**The request**
Set down the lines from the one containing "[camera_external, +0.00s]" to the one containing "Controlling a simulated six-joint", both lines included, exactly as they stand and with no other lines.

>> Start Input records

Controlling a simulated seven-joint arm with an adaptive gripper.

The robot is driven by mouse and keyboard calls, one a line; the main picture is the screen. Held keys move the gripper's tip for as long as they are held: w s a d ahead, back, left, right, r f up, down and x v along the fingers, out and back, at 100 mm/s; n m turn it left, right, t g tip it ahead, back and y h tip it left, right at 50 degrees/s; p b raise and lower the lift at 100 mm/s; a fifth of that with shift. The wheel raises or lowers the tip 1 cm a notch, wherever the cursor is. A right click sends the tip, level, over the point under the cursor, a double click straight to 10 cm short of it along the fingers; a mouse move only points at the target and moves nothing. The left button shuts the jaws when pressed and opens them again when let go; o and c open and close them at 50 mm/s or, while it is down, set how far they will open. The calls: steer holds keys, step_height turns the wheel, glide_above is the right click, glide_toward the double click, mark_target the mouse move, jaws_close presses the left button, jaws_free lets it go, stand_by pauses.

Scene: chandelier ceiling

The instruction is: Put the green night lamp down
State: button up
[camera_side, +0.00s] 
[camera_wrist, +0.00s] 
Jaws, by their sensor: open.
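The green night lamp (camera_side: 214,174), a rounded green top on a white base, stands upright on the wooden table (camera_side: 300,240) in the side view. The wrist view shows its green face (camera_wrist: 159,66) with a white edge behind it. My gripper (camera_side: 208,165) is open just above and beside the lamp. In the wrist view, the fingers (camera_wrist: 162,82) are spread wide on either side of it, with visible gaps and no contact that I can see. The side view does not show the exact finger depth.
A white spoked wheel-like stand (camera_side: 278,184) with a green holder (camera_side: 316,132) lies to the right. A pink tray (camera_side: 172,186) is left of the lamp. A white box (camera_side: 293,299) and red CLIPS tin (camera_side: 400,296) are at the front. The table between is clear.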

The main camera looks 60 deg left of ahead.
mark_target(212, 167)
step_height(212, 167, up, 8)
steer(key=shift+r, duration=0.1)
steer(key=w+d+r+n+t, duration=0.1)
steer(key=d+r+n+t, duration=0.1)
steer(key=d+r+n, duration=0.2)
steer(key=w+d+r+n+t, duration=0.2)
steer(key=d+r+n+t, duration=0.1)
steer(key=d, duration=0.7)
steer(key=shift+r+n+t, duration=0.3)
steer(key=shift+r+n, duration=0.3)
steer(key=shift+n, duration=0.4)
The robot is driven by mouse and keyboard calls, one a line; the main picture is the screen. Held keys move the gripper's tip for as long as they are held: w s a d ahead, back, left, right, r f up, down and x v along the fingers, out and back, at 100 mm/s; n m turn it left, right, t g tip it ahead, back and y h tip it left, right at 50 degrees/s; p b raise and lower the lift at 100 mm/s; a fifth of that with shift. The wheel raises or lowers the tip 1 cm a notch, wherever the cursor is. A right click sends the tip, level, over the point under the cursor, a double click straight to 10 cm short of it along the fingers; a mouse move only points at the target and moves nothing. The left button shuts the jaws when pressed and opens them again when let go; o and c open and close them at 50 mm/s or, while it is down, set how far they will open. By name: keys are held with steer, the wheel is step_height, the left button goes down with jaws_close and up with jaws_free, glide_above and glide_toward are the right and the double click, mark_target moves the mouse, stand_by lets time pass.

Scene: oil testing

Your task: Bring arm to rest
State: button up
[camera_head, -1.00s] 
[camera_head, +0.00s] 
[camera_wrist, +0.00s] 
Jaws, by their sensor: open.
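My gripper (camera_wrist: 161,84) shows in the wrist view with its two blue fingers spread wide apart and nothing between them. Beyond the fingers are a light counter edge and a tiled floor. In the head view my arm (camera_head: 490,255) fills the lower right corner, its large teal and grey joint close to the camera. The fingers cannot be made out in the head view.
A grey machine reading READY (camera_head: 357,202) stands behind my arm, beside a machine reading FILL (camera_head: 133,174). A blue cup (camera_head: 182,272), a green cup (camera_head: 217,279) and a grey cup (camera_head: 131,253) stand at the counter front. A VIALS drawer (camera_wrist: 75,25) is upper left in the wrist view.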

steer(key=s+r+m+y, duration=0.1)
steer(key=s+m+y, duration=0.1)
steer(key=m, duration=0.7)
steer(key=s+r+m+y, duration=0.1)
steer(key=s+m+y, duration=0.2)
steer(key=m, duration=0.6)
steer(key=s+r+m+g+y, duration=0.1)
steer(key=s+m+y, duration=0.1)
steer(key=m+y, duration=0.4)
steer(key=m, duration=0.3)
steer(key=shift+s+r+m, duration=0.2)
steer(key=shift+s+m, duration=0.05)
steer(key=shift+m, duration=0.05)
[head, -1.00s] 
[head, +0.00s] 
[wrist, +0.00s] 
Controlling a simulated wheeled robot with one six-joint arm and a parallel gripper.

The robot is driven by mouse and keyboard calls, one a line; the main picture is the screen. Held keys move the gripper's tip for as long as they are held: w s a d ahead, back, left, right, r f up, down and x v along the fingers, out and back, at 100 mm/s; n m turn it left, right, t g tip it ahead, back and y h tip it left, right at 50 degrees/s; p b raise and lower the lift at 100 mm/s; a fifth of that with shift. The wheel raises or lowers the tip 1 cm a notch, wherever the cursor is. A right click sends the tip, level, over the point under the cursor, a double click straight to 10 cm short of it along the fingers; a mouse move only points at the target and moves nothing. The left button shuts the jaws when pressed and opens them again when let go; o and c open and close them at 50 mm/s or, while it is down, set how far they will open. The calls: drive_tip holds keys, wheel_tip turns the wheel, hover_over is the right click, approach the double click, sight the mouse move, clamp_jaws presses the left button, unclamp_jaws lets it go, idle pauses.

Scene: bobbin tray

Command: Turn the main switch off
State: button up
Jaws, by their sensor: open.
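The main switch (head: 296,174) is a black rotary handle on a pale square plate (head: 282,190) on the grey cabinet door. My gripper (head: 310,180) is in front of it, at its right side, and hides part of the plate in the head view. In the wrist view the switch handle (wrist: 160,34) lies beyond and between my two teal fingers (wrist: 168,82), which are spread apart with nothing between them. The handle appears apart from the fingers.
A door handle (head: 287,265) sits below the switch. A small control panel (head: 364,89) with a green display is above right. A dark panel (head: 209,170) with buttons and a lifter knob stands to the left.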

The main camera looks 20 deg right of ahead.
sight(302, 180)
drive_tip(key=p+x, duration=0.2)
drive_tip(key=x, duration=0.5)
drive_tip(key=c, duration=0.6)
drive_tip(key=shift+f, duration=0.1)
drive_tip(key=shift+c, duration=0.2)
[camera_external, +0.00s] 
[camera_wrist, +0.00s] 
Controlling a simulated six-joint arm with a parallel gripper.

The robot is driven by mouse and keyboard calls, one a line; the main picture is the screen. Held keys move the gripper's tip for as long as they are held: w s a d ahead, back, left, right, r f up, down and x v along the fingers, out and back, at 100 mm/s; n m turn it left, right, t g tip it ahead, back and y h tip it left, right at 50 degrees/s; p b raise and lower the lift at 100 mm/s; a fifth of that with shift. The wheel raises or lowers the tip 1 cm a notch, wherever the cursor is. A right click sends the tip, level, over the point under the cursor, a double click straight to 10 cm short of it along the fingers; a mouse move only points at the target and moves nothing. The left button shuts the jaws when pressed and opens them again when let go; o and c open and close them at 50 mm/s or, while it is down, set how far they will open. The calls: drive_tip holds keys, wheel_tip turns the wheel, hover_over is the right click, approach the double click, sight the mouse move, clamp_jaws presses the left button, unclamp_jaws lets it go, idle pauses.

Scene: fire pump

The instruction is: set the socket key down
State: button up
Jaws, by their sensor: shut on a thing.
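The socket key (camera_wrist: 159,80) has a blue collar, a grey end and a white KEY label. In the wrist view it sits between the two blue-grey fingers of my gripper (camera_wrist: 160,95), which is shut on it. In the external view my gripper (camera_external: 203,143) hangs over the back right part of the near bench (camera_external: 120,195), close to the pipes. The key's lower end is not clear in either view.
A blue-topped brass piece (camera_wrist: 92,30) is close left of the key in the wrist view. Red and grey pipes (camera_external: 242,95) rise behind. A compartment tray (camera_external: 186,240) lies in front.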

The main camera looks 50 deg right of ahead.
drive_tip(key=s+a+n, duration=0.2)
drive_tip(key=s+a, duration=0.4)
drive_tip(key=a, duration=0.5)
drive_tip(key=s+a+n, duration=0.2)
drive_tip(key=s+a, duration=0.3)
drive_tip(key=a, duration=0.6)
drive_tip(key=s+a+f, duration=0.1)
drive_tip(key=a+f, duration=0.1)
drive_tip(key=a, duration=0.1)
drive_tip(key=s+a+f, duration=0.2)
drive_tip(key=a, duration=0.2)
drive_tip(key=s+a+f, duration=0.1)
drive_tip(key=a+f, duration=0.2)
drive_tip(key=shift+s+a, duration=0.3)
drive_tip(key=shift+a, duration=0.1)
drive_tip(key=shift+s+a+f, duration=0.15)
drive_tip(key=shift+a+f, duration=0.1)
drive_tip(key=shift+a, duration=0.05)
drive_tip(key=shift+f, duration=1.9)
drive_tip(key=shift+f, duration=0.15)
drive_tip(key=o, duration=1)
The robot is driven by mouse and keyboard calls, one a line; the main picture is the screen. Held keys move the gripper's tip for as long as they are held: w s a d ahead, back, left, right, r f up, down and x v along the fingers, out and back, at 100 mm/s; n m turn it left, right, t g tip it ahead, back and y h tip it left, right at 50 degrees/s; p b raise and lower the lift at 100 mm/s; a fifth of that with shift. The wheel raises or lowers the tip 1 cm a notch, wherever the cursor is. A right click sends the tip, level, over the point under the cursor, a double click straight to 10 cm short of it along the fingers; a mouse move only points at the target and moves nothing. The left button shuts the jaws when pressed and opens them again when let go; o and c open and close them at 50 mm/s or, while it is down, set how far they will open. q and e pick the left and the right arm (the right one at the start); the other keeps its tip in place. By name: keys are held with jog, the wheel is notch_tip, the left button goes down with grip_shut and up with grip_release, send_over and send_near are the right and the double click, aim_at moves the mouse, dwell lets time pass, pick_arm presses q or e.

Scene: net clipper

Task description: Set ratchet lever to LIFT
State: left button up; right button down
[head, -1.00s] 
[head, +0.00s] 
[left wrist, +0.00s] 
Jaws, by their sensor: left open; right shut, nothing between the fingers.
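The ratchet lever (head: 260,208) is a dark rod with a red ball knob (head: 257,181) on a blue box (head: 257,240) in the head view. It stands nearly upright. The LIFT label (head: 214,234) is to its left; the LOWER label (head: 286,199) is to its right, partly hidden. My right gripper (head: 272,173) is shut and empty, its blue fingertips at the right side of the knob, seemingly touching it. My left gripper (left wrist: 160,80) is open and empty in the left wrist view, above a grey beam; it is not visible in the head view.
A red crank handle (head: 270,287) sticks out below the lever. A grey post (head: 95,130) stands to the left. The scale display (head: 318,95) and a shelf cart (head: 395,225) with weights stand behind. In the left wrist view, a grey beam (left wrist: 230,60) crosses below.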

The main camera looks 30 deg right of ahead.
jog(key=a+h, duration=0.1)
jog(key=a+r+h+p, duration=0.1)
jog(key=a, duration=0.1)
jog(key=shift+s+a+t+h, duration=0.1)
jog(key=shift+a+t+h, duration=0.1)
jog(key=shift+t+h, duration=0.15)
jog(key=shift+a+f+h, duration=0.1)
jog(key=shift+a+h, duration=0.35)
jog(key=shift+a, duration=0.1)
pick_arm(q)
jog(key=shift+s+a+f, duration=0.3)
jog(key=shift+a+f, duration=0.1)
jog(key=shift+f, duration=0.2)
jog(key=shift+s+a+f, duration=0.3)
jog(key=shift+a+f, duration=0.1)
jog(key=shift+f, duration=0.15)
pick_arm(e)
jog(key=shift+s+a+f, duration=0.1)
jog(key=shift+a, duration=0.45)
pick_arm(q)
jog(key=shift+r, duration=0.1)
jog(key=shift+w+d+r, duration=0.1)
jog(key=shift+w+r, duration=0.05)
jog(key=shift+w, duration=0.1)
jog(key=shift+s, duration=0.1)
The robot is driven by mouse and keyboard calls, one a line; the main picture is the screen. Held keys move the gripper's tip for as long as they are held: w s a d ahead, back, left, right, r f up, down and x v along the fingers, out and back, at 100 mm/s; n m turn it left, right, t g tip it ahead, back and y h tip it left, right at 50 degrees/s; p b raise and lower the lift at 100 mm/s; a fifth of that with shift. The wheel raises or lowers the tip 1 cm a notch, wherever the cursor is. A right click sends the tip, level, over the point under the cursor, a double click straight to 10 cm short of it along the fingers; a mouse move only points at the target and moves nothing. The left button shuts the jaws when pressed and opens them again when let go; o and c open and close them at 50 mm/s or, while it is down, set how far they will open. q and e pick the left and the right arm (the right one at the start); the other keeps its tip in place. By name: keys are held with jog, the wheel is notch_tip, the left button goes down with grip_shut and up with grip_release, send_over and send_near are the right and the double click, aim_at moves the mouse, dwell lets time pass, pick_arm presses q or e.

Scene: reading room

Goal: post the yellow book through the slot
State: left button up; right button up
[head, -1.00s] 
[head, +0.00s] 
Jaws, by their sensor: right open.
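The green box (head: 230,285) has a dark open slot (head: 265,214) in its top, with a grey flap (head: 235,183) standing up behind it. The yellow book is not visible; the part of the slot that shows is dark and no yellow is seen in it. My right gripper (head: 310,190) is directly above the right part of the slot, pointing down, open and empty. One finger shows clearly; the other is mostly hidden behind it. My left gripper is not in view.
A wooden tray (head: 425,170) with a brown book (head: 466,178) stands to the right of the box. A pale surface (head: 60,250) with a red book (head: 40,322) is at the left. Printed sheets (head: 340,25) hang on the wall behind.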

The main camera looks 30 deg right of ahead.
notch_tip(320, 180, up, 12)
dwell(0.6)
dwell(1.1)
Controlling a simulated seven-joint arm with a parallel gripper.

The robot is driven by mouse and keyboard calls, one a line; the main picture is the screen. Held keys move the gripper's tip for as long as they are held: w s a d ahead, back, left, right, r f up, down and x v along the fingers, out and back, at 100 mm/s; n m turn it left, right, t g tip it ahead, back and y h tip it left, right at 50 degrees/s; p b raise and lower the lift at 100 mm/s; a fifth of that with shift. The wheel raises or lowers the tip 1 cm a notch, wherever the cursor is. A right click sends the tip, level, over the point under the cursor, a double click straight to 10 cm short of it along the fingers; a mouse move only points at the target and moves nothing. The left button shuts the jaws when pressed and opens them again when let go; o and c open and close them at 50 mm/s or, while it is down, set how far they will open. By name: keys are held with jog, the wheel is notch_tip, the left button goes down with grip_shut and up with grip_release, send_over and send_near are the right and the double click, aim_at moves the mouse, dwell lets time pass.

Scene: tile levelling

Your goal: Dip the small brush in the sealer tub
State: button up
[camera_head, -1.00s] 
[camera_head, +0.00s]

>> End Input records

**Exercise result**
[camera_external, +0.00s] 
[camera_wrist, +0.00s] 
Controlling a simulated six-joint arm with a parallel gripper.

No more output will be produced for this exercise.